The price point of entry is also a big positive.  You don’t have to buy lots of decks.  You can just have a few and as you learn them inside and out, you can become very effective with them.  Starter sets can be found for 25 or less and a single deck typically sells for $10 or less.  You don’t even need to purchase the starter set and can come up with your own tokens for the game.  If you don’t want to get too competitive, you can even buy opened decks on the secondary market at a deep discount where those people do not think those decks are competitive.   

As much as we like this game, no game is perfect and the same is true here.  Multiple times we have had to look up a card online as we had questions about what the actions available to it, really mean.  Almost every time someone else had the exact same question.  This just shows that some things are not clear and as more and more cards are added, even more questions will pop up about how cards interact with each other.  The same thing can be said with how multiple cards end up playing off each other and the timing of them.  I feel there needs to be a better direction available as the official FAQ provides some info but doesn’t go far enough.
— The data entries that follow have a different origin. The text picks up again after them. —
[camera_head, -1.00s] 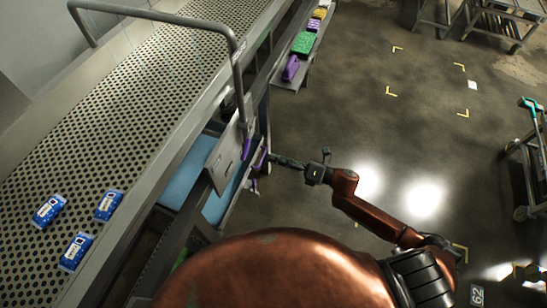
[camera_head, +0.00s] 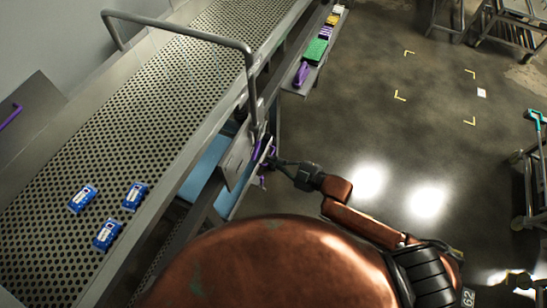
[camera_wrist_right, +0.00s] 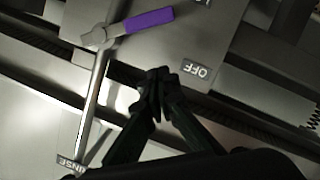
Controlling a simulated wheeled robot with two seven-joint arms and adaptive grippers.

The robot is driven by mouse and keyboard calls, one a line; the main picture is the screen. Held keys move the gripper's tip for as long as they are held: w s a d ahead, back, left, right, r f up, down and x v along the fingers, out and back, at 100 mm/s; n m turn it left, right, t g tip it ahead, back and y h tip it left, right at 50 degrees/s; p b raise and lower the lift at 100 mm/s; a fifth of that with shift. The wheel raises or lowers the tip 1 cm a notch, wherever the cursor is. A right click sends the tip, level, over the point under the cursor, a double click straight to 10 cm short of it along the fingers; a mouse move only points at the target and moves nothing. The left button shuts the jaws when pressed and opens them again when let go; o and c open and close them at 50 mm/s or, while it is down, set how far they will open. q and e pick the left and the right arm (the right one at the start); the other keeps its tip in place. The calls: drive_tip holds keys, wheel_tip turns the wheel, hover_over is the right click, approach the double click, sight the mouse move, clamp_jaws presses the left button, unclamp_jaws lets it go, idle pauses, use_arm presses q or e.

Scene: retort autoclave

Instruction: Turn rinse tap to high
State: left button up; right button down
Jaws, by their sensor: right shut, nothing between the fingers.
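The rinse tap shows in the right wrist view as a purple lever (camera_wrist_right: 148,20) on a metal pivot, with a metal pipe running down from it. The lever points right and slightly up in the picture. An upside-down OFF label (camera_wrist_right: 200,72) lies below and right of it, and a cut-off label sits at the top edge. A RINSE label (camera_wrist_right: 72,162) is at bottom left. My right gripper (camera_wrist_right: 158,84) is shut and empty, its tips below the lever and apart from it in the picture. In the head view my right gripper (camera_head: 274,161) is at the panel (camera_head: 237,157).
A perforated conveyor (camera_head: 165,130) with a bent rail carries several blue packs (camera_head: 108,235). A shelf behind holds a green block (camera_head: 316,51) and a purple item (camera_head: 301,74). A trolley (camera_head: 536,165) stands at the right. The floor between is clear.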

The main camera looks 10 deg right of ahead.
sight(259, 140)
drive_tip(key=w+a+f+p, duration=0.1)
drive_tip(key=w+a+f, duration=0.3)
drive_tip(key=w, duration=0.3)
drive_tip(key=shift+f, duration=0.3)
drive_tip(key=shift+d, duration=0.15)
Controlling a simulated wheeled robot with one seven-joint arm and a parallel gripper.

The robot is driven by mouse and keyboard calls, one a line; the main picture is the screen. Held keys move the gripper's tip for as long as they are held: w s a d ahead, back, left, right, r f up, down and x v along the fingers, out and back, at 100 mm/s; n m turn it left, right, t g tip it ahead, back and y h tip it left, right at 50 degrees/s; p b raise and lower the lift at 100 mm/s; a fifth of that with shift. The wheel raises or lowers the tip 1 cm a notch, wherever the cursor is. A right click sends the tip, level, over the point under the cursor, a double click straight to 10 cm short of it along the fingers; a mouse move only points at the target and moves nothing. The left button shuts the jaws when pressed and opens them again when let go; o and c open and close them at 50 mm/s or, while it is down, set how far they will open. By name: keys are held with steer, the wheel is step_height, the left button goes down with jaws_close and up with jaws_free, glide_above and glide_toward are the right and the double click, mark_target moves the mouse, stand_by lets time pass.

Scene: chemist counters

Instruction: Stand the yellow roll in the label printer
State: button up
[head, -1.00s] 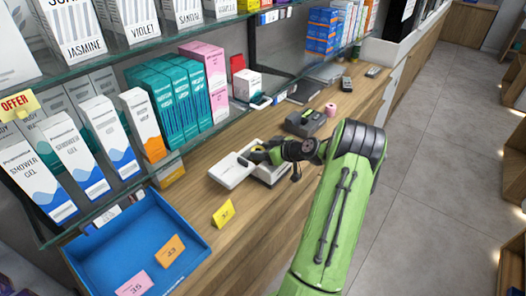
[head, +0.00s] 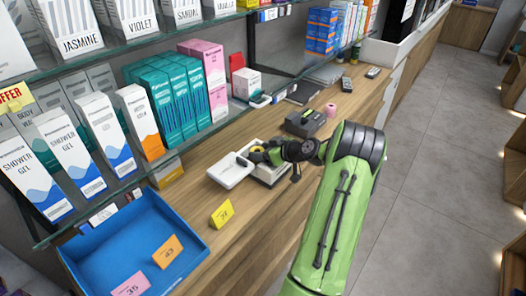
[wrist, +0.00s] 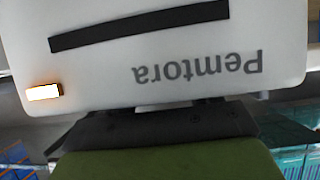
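The label printer (head: 270,180) is a white box on the wooden counter, with its white lid (head: 232,172) swung open to the left. A white printer face with a dark slot, a lit lamp and upside-down "Pemtora" lettering fills the upper wrist view (wrist: 190,60). My gripper (head: 257,155) is at the printer's opening, reaching in from the right. A small yellow roll (head: 258,149) shows among its dark fingers. The fingertips are small and partly hidden, and the wrist view does not show them, so I cannot tell whether they grip the roll or whether it touches the printer.
A dark grey device (head: 305,123) and a pink roll (head: 330,109) are farther along the counter. A yellow card (head: 222,213) stands in front of the lid, and a blue tray (head: 125,240) is at the lower left. Glass shelves with boxes run along the left.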

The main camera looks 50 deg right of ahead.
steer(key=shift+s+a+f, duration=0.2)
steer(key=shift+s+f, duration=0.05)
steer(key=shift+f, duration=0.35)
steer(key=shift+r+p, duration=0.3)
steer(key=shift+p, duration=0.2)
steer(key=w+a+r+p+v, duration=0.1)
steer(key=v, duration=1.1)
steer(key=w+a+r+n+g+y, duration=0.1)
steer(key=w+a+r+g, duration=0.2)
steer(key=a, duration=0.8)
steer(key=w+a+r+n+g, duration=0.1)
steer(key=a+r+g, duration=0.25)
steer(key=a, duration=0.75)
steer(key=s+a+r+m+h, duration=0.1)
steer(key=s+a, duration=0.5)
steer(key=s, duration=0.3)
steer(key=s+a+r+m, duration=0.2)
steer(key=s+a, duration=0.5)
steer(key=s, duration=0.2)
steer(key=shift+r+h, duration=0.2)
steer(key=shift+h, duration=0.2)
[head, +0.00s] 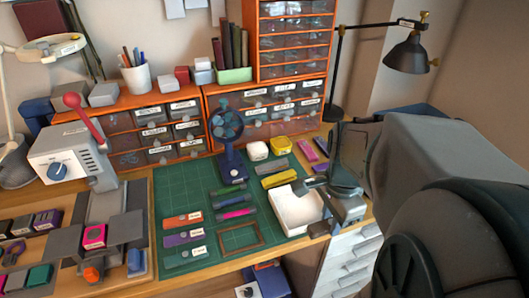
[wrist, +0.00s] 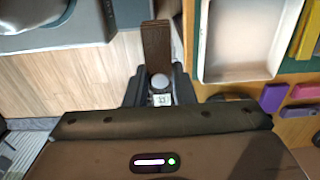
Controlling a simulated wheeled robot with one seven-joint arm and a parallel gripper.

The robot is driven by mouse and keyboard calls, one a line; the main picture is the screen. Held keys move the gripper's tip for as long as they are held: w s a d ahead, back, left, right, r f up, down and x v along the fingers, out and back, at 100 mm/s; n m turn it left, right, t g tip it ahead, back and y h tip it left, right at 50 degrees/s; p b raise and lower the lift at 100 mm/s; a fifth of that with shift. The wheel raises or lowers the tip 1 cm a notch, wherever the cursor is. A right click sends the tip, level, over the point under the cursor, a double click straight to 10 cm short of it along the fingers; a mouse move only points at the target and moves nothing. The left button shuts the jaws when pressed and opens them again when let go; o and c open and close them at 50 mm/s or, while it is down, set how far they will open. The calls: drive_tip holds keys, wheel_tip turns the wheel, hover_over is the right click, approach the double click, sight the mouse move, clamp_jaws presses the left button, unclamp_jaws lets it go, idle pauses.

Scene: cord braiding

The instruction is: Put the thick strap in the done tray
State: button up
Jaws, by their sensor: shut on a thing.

While the tokens provided help with keeping track of things, we wish there were others available to help both players truly understand the current status of the board.  It would be nice to quickly identify creatures that are Elusive, where you have to attack them a second time to do damage or defeat them, or creatures that have taunt. We actually took the step to create some of our own tokens to track this.  You can also find some really nice upgraded tokens being sold at Etsy and other similar websites.

The other thing that I am not crazy about is the theme.  It just doesn’t come across in the game play for us at all.  Fantasy Flight is trying to immerse people in this world though as they have released books and RPGs as they try to capitalize on the popularity of the game.

Add-ons/Other Releases: Yearly releases have been occurring since the game was first released.